Oh glorious day! Hydro Flask has brought its shiny insulated goodness to where it was needed most, the consumption of beer. Here at Gearflogger HQ our preferred drink is IPA. Anything less hoppy - say, IBU of under 50 - is just not worth it. Until now we've used a simple stainless steel pint glass with a thin neoprene cozy to drink from. No longer.
The True Pint glasses hold exactly that: a pint when filled to the absolute top. This is perfect for 12 ounces plus head, and although we were initially disappointed we couldn't down a growler in four glasses we came to appreciate the fact that we now get an extra glass out of it.
The True Pint is sized that way for a reason, to maintain the correct proportion of a traditional conical glass pint glass, as dictated by law in some nations; yeah, we're looking at you UK. Many people are under the impression this is the only kind of pint glass, but there are a lot of variations, and if you really want to polish your beer snob credentials you'll want a glass specifically made for the style of beer you're drinking. For IPA that would be a tulip style glass, in fact even a wine glass will work better than a traditional pint in a pinch, but even better is something like the Spiegelau 19 ounce IPA glass, leaving room for a full pint plus head.

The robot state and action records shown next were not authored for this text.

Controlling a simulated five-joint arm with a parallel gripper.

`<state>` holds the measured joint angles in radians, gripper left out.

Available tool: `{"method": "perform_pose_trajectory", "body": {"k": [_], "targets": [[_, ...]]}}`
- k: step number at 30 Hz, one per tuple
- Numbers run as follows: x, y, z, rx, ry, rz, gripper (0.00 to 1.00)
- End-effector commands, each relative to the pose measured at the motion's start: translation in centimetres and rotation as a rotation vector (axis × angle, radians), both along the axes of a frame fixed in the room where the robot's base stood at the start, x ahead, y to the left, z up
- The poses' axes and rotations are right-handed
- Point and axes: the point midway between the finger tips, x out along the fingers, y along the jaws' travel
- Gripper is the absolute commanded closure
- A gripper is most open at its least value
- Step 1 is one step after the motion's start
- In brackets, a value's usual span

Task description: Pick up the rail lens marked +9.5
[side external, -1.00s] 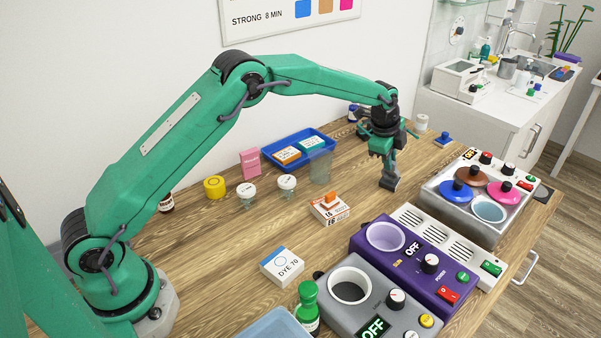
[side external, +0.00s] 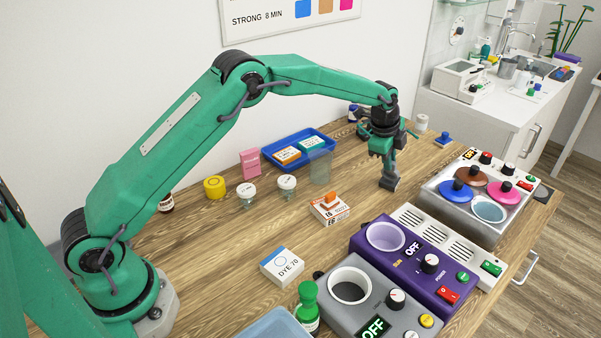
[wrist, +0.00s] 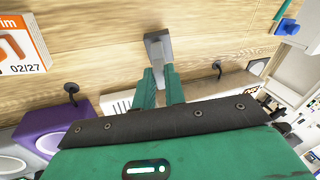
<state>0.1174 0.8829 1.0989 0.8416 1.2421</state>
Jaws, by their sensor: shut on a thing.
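My gripper (side external: 388,168) is over the wooden table, left of the metal tray with coloured lids. In the wrist view its two green fingers (wrist: 161,80) are shut on a small grey block (wrist: 158,47). The block also shows below the fingers in the side view (side external: 389,184). It hangs at or just above the table; I cannot tell if it touches. No +9.5 mark is readable on it, and I cannot make out a rail lens elsewhere.
A blue tray (side external: 270,151) with small boxes stands at the back. A white-and-orange box (side external: 330,214) is left of my gripper. A purple unit (side external: 405,270), a grey unit (side external: 335,310) and the lidded metal tray (side external: 445,212) line the front. Bare wood surrounds the block.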

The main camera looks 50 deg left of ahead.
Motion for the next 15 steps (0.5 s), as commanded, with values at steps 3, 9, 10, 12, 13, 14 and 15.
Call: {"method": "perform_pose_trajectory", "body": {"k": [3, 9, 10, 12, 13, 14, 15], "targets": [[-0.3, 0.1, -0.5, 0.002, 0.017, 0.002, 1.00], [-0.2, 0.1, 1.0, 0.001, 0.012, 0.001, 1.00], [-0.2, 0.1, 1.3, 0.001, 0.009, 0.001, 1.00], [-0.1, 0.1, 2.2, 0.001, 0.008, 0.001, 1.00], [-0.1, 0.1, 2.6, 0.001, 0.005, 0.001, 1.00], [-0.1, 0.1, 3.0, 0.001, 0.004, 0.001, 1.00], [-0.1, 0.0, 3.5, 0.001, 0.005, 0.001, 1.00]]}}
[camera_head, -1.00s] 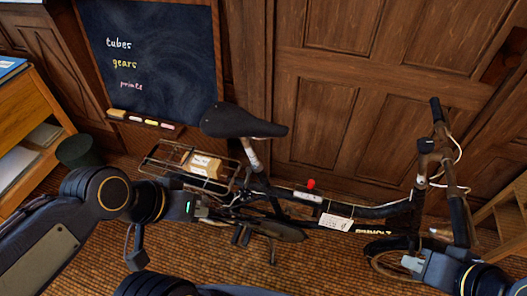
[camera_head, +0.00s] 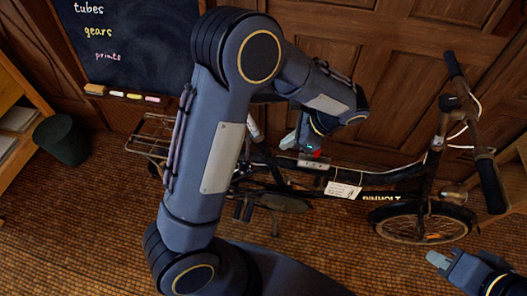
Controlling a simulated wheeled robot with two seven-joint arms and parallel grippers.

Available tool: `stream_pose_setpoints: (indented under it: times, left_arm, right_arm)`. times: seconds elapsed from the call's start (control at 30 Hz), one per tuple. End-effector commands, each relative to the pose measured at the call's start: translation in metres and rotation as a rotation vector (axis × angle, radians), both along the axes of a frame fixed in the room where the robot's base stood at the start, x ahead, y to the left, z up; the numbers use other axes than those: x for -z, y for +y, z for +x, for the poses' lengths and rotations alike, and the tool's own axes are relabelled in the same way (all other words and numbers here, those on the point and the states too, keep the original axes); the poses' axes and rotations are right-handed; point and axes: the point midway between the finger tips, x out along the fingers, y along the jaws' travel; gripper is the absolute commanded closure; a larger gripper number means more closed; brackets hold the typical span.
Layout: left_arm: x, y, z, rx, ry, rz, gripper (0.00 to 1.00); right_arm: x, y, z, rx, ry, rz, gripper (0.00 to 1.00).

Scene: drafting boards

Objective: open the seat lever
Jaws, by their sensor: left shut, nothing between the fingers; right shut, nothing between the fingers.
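A dark bicycle (camera_head: 400,176) stands along the panelled wall, handlebar to the right. Its pale seat post (camera_head: 254,125) shows just right of my raised left arm; the saddle is hidden behind that arm. I cannot make out the seat lever; the post's lower part is small and partly covered. My left gripper (camera_head: 287,141) is shut and empty, just right of the seat post and above the frame tube, with a visible gap to the post. My right gripper (camera_head: 437,259) is shut and empty at the lower right, below the front wheel (camera_head: 423,224).
A red knob (camera_head: 316,154) sits on the frame near my left gripper. A white tag (camera_head: 343,190) hangs from the tube. The rear rack (camera_head: 150,134) stands left of my arm. A bin (camera_head: 60,140) and chalkboard (camera_head: 125,45) are at left. The front floor is clear.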

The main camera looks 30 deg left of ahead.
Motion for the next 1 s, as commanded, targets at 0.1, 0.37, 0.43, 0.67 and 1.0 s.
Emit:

But we digress. If you're having your short pint under adverse conditions - some would say the best way to have it - you'll want something more survivable, like the True Pint. It's really a great addition to your camp kitchen in any case, because being insulated you can put hot or cold liquids in it and they'll stay that way for more than long enough to enjoy. The True Pint has a nice polished rim - and who doesn't like their rim polished? - as well as a grippy body, and even a step machined into the inside for easy stacking.
Bottom line, think of beer glasses the same way you think of skis: build a quiver, and make sure the True Pint is in it.